Да и женский вопрос подгулял. Хе-хе-хе!

И вот перед тем, как опять взяться за Раскольникова, начиная новый цикл, мысль упирается в Лужина… Продолжительная задержка.

Теории здесь уже нет. Спекуляция, ведь она – уже из натуры, всякая отвлеченность, хотя бы даже лебезятниковская… «Пидерита, но также и Дарвина» здесь ровно ни при чем, а «молодые поколения наши» просто-напросто учитываются Лужиным; потому что и это как‐никак, а все‐таки векселишка.

Но хуже всего оказывается следующее обстоятельство. Выходит, что от Лужина если не до самого Раскольникова, то, во всяком случае, до его «Наполеона», до мыслишки‐то его, – в сущности, рукой подать. Ведь и жертва‐то облюбована Лужиным, да еще какая! И спокойствие‐то ему мечтается, и фонд сколачивается, и арена расширяется, да и риск есть, и даже до сладострастия соблазнительный риск. Вы только сообразите: Лужин и Дунечка… Куда уж тут Родиным статейкам…

В этом‐то, конечно, и заключается основание ненависти между Лужиным и Раскольниковым.
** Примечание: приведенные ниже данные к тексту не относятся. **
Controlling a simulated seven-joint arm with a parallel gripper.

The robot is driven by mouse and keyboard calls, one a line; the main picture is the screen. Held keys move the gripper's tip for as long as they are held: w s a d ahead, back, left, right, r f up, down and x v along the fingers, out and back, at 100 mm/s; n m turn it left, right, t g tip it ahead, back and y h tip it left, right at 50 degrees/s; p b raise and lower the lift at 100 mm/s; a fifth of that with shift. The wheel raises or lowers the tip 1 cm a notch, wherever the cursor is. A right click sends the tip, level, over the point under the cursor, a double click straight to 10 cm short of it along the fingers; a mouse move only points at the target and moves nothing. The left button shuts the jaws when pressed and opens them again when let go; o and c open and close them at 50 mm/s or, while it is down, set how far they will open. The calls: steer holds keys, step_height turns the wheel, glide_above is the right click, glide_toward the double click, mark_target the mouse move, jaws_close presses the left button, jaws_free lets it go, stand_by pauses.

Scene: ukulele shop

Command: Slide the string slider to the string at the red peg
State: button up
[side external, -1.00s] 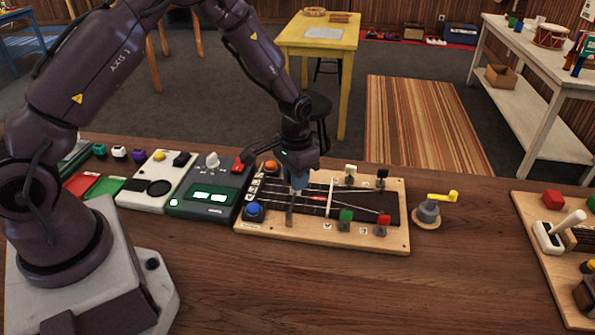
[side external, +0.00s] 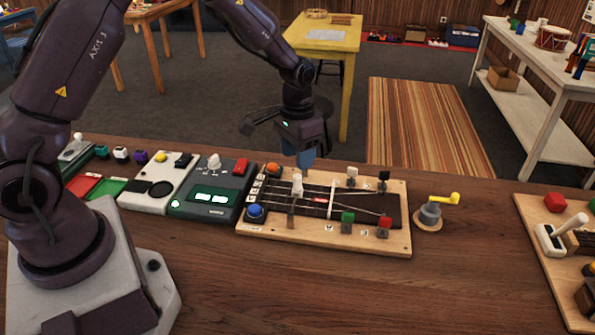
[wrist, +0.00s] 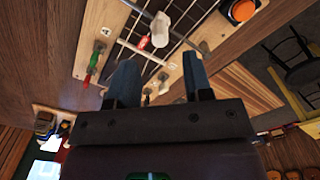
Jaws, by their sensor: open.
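The string board (side external: 270,238) is a wooden base with a dark fretboard and several strings. The string slider's white knob (side external: 297,184) stands near the far end of its dark crossbar (side external: 291,214); it also shows in the wrist view (wrist: 160,30). The red peg (side external: 384,221) is at the near right of the board, right of the green peg (side external: 347,215). Which string runs to it is too fine to tell. My gripper (side external: 305,161) is open and empty, above and behind the knob, apart from it. Its blue fingers show in the wrist view (wrist: 160,88).
White (side external: 351,171) and black (side external: 383,175) pegs stand at the board's far side. Orange (side external: 273,170) and blue (side external: 255,210) buttons are on its left. A grey device (side external: 205,205) adjoins left; a yellow-handled crank (side external: 430,212) stands right. The table front is clear.

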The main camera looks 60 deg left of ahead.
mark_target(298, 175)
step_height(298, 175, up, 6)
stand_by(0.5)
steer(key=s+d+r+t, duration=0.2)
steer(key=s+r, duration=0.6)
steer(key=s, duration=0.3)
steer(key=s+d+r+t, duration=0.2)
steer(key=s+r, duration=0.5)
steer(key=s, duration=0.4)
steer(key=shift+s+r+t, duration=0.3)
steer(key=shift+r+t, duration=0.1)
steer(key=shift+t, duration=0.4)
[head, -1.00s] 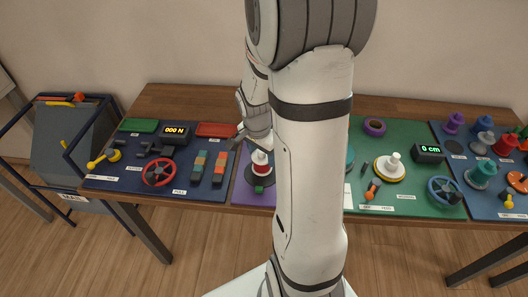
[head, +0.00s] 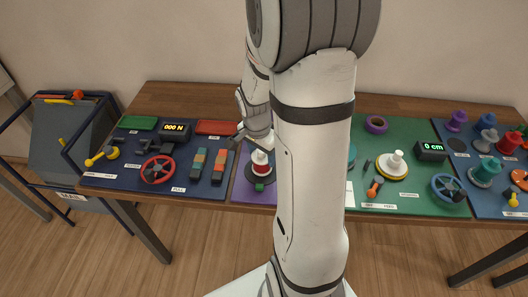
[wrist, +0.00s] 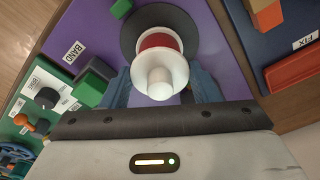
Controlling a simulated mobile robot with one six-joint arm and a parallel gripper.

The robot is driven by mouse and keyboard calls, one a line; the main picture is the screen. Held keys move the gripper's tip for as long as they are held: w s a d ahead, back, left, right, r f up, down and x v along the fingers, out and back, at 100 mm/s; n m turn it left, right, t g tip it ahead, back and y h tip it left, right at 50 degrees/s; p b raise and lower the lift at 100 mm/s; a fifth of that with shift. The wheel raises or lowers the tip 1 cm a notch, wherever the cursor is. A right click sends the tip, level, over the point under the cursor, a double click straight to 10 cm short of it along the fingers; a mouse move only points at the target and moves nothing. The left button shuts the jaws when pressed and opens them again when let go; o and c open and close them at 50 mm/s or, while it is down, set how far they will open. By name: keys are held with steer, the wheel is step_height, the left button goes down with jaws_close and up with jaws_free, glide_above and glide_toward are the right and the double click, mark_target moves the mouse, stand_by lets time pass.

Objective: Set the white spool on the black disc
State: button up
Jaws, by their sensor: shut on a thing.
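The white spool (wrist: 147,62) has a pale knob on top and a red band around its body. It is between the bluish fingers of my gripper (wrist: 161,84), which is shut on it. The black disc (wrist: 129,35) lies on the purple mat behind and under the spool in the wrist view. In the head view the spool (head: 260,157) appears over the disc (head: 250,174), below my wrist. I cannot tell whether the spool's base touches the disc. My arm hides part of the purple mat in the head view.
A green block (wrist: 93,84) stands close to my gripper on the purple mat, by the BAND label (wrist: 74,52). Another small green block (wrist: 121,8) is beside the disc.

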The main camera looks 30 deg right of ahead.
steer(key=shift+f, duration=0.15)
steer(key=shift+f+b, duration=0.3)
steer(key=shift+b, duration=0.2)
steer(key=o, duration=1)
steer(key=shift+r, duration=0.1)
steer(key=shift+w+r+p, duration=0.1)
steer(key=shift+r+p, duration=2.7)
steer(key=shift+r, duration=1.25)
Не то чтобы они очень, слишком бы мешали друг другу, а уж сходство‐то чересчур «того»: т. е. так отвратительно похожи они и так обидно карикатурят один другого, что хоть плачь. И недаром ведь от такой же обязательной совместимости с ума сошли когда‐то и Голядкин, и Иван Карамазов.

Но идеолог «Преступления и наказания» дал нам еще насладиться контрастом, так сказать, бытовым, разве что по‐порфирьевски разок-другой подмигнув на «Шиллера‐то» и на тот омерзительный вывод, который из него можно сделать.

IV

Преступление есть нечто лежащее вне самого человека, который его совершил. Такова была одна из самых глубоких, наиболее волновавших Достоевского мыслей. Романист не знал еще ни вырождения, ни порочной наследственности, а если он иногда и упоминал о «недостатке в сложении» и «об уродливости», то отсюда было еще слишком далеко до «преступного типа». Знай о нем Достоевский, какой бы это был ресурс для Зосимова.
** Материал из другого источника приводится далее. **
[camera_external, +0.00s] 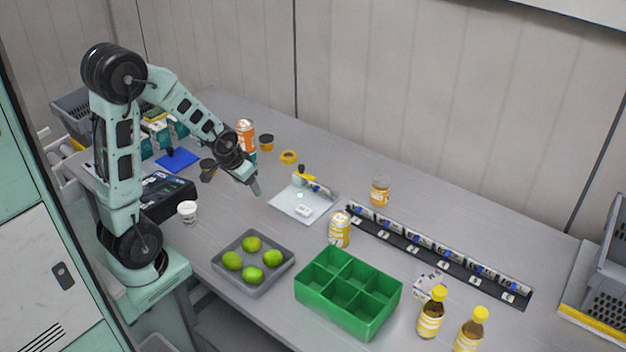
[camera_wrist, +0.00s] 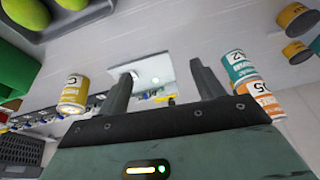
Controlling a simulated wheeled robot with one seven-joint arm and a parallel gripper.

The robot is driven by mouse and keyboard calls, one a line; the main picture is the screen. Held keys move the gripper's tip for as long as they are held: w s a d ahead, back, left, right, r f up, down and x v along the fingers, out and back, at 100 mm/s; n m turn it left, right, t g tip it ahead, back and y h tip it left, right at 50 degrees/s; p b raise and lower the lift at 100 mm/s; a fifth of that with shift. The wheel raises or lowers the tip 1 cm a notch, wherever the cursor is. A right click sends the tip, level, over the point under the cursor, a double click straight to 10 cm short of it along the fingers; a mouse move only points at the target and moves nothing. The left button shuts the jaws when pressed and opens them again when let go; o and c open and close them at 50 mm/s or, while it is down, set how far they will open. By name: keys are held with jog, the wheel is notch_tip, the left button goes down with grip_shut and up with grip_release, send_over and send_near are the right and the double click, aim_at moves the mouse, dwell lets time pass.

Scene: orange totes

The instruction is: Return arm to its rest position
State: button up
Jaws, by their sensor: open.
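My arm (camera_external: 122,140) reaches from its base at the left over the grey table, its elbow raised. My gripper (camera_external: 256,188) hangs above the table, left of a white sheet (camera_external: 288,207), apart from everything. In the wrist view my gripper (camera_wrist: 160,85) has its two fingers wide apart with nothing between them. The white sheet with a small white piece on it (camera_external: 304,210) lies beyond the fingers in the wrist view (camera_wrist: 180,75).
A grey tray (camera_external: 247,283) holds several green fruits. A green divided box (camera_external: 335,318) and yellow can (camera_external: 339,230) stand to the right. An orange can (camera_external: 246,134) stands behind the gripper, a white cup (camera_external: 187,211) to its left. Bottles (camera_external: 431,313) stand front right.

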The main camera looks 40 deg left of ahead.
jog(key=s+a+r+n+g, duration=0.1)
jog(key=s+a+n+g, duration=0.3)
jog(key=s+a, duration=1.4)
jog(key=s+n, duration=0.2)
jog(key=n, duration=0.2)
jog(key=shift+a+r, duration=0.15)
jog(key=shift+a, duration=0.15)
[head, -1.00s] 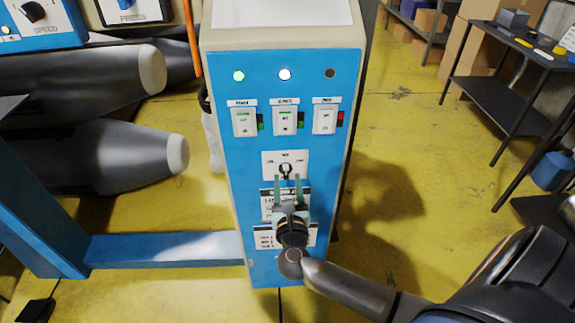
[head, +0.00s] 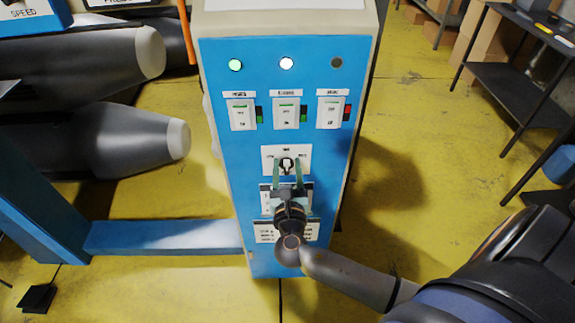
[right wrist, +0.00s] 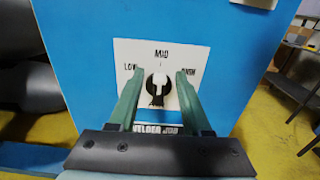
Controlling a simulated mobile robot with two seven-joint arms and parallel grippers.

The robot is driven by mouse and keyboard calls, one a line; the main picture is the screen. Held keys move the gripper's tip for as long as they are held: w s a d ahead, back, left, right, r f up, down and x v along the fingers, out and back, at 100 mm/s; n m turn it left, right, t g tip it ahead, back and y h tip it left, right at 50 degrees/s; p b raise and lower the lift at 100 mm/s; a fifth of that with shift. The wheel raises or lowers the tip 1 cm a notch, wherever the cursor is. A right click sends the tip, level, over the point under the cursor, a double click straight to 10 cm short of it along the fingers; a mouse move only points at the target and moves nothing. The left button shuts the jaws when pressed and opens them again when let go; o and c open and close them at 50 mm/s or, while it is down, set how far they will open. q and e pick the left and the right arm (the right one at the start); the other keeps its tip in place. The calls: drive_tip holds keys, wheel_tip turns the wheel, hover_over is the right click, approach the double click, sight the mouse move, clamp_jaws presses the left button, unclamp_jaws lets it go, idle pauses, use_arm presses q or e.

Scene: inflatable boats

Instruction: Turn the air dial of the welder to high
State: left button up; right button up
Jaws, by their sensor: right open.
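The welder (head: 225,180) is a tall blue-fronted cabinet in the middle of the head view. Its air dial (head: 287,166) is a small black knob on a white plate. In the right wrist view the dial (right wrist: 158,90) sits below MID, with LOW on the left and a partly covered label on the right. Which mark it points at is hard to tell. My right gripper (head: 289,172) is open, its two green fingers on either side of the dial; the fingers also show in the right wrist view (right wrist: 158,82). Contact with the knob cannot be made out. My left gripper is out of view.
Three rocker switches (head: 285,113) sit above the dial, under a green lamp (head: 235,65), a white lamp (head: 287,63) and a dark one. Grey inflatable tubes (head: 110,140) and a blue beam (head: 160,238) are on the left. A black table (head: 500,80) stands at right.

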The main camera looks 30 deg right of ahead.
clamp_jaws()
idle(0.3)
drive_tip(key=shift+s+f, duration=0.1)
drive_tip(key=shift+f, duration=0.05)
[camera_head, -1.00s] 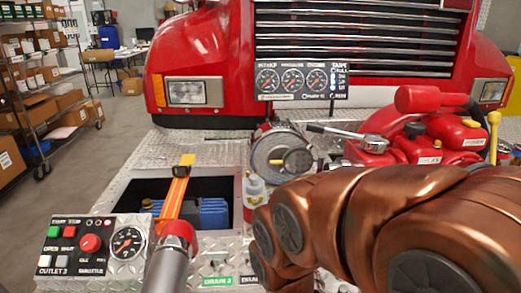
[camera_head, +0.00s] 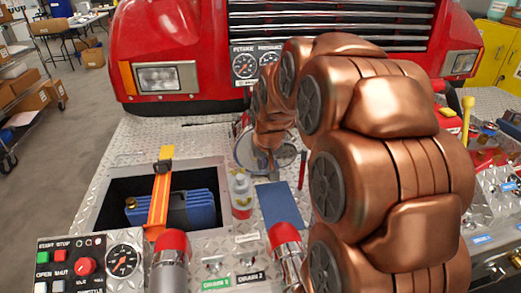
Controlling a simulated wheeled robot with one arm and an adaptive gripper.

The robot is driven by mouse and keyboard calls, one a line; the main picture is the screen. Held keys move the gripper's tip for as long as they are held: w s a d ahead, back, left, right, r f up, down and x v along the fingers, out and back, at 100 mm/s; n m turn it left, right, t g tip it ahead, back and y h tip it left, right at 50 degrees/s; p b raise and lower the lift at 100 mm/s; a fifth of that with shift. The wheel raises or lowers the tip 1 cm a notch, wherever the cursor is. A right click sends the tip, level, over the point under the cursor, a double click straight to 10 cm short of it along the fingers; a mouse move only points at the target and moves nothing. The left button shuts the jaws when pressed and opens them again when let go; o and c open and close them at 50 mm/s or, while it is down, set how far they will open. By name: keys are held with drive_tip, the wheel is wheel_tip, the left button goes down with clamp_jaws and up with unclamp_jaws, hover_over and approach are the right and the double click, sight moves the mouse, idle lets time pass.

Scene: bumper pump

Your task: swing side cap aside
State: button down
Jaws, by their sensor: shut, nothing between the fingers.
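A round silver cap (camera_head: 243,152) sits on the bumper deck below the gauge panel, in the middle of the view. My copper arm covers its right part and upper edge. A small dark round disc (camera_head: 287,152) shows just to its right. My gripper (camera_head: 271,172) hangs down at the end of the arm, in front of the cap's right side. It is shut and holds nothing. I cannot tell whether it touches the cap.
A gauge panel (camera_head: 256,64) stands behind, partly hidden by my arm. An open compartment (camera_head: 118,201) with an orange strap (camera_head: 160,200) lies left. My arm hides much of the right.

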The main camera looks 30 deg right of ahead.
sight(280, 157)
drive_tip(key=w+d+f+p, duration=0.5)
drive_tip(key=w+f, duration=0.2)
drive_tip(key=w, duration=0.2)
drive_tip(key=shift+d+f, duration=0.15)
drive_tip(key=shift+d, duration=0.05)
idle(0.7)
Впрочем, я поговорю как‐нибудь в другой раз о том, какою представлялась Достоевскому сущность человека и как мысль его колебалась в этом вопросе между романтиками и византийским прологом, причем романтики стойко защищали свою позицию.

Теперь нам достаточно одного. Достоевский не только всегда разделял человека и его преступление, но он не прочь был даже и противополагать их.

Грандиозные страницы «Мертвого дома» (1861) именно тому‐то ведь и посвящены, чтобы разрушить фикцию преступничества.

Острог своим шельмованием и произволом создавал, правда, особый тип людей, но это был тип каторжан, а вовсе не преступников. В «Мертвом доме» есть два удивительных места в 1‐й главе и 7‐й.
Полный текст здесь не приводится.